20 Eylül 2024 Cuma

Doğan: Türkiye bu defa Suriye'de ne arıyor

Partisinin MYK toplantısı gündemlerine ilişkin konuşan Doğan, Türkiye-Suriye normalleşmesine dikkat çekti. Türkiye'nin bu defa Suriye'de ne aradığını soran Doğan, "Salt normalleşme kelimesini kullanarak ne iç politikada ne dış politikada normalleşme sağlanamaz" vurgusu yaptı.

Halkların Eşitlik ve Demokrasi Partisi (DEM Parti) MYK toplantısı, partinin genel merkezinde sürüyor. DEM Parti Sözcüsü Ayşegül Doğan, MYK toplantısının gündemlerine ilişkin basın toplantısı düzenledi.

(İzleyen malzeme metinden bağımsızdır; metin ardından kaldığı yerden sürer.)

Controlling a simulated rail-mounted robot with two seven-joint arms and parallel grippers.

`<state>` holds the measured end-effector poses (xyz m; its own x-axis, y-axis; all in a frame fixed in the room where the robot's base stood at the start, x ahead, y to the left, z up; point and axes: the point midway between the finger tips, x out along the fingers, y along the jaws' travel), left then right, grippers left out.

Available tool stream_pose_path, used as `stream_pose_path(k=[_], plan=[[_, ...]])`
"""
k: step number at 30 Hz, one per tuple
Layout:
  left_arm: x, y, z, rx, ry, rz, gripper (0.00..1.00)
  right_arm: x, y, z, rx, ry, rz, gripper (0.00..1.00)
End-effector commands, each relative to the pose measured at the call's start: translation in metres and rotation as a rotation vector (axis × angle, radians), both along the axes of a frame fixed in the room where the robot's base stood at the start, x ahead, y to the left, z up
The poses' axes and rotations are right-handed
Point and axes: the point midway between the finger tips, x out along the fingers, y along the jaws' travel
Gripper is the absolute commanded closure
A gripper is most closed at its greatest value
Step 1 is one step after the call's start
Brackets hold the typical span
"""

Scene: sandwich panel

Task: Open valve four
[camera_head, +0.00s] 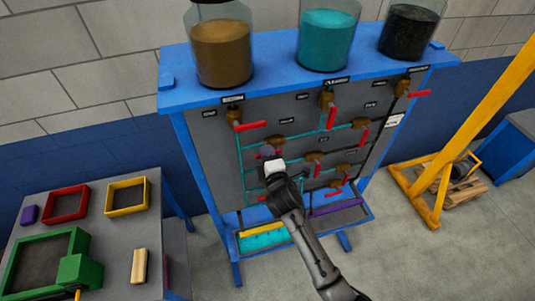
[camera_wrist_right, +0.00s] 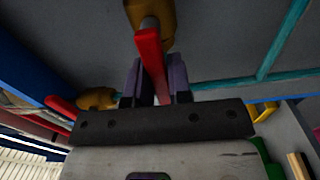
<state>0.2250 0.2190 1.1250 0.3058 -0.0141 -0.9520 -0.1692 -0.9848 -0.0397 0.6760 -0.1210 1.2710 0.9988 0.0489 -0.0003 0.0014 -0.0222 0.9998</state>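The grey valve panel (camera_head: 222,160) has several brass valves with red handles, joined by teal and dark pipes. My right gripper (camera_head: 268,154) is at the panel's left-middle part, close to a brass valve (camera_head: 277,141). In the right wrist view, a red handle (camera_wrist_right: 150,55) sticks out from a brass valve body (camera_wrist_right: 160,12) and reaches between the two purple fingers of the gripper (camera_wrist_right: 156,82). The fingers stand apart on either side of the handle, with a narrow gap visible. The valve labels are too small to read. My left gripper is out of view.
A second brass valve (camera_wrist_right: 97,98) with a red handle is close beside the gripper in the wrist view. Jars (camera_head: 222,52) stand on the blue frame's top (camera_head: 275,85). A table with coloured frames (camera_head: 127,196) is at left; a yellow frame (camera_head: 470,120) at right.

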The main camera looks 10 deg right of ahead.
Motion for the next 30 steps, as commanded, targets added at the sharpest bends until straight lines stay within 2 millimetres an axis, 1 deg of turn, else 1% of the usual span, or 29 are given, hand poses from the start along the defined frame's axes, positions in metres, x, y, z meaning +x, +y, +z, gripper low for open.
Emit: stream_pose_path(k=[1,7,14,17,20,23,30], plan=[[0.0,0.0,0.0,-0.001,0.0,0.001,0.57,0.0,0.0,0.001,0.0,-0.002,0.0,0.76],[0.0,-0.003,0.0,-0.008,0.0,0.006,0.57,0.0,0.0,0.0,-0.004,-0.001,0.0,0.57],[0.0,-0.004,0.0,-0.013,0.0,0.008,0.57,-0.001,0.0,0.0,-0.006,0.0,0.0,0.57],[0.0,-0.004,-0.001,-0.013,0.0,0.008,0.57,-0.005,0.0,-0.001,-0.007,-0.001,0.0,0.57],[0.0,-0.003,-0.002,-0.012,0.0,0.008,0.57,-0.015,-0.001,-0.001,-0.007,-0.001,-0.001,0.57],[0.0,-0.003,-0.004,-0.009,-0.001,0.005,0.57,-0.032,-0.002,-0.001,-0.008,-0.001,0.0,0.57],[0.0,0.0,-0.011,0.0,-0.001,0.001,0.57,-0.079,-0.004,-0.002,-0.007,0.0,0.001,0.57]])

'TÜRKİYE SURİYE'DE BU DEFA NE ARIYOR'
Ankara, Bağdat, Şam, Erbil arasında savaşa karşı halkların kazanımını koruyacak bir ittifak kurulması gerektiğini söyleyen Doğan, Kürtlerin yaşadığı coğrafyalarda kilometre derinlik hesapları yapıldığını belirtti. Doğan, "Bizzat Dışişleri Bakanı Hakan Fidan'ın açıklamasından alıntılar yapmak istiyorum: 'Suriye'de çok karmaşık bir tablo var. Bu tablonun tartışmaya açılması için çok zaman lazım'. DEM Parti olarak şunu hatırlatmak isteriz; çok zaman geçti, 10 yılı aşkın bir savaş halinden bahsediyoruz. Ağır bedelleri oldu bu zamanın. Bu hafta Suruç katliamının yıldönümü. Böyle bedellerden bahsediyoruz. 10 Ekim gar katliamı, Reyhanlı, 5 Haziran HDP mitingi… Bunlar çok ağır can kayıpları. Sarsıcı etkileri toplumsal olarak hala devam ediyor. Daha nasıl bir zamana ihtiyaç var? Bu karmaşık tablonun ortaya çıkmasında -buradan Hakan Fidan'a soruyoruz- Türkiye'nin nasıl bir rolü oldu? Bunu kamuoyuna açıklasınlar. Herkesin sorduğu soruyu DEM Parti olarak bir kez daha soruyoruz: Türkiye Suriye'de bu defa ne arıyor? Hakikaten Dışişleri Bakanının dediği gibi bir normalleşme furyası başlayacaksa -ki normalleşme deyip durdukları son aylarda bir normalizasyonun olmadığını hep beraber gördük- nasıl bir normalleşme? Eğer Suriye ile ilişkilerde normalizasyon arıyorsanız, bunu geçmişi yeniden düşünerek yapacaksanız" dedi.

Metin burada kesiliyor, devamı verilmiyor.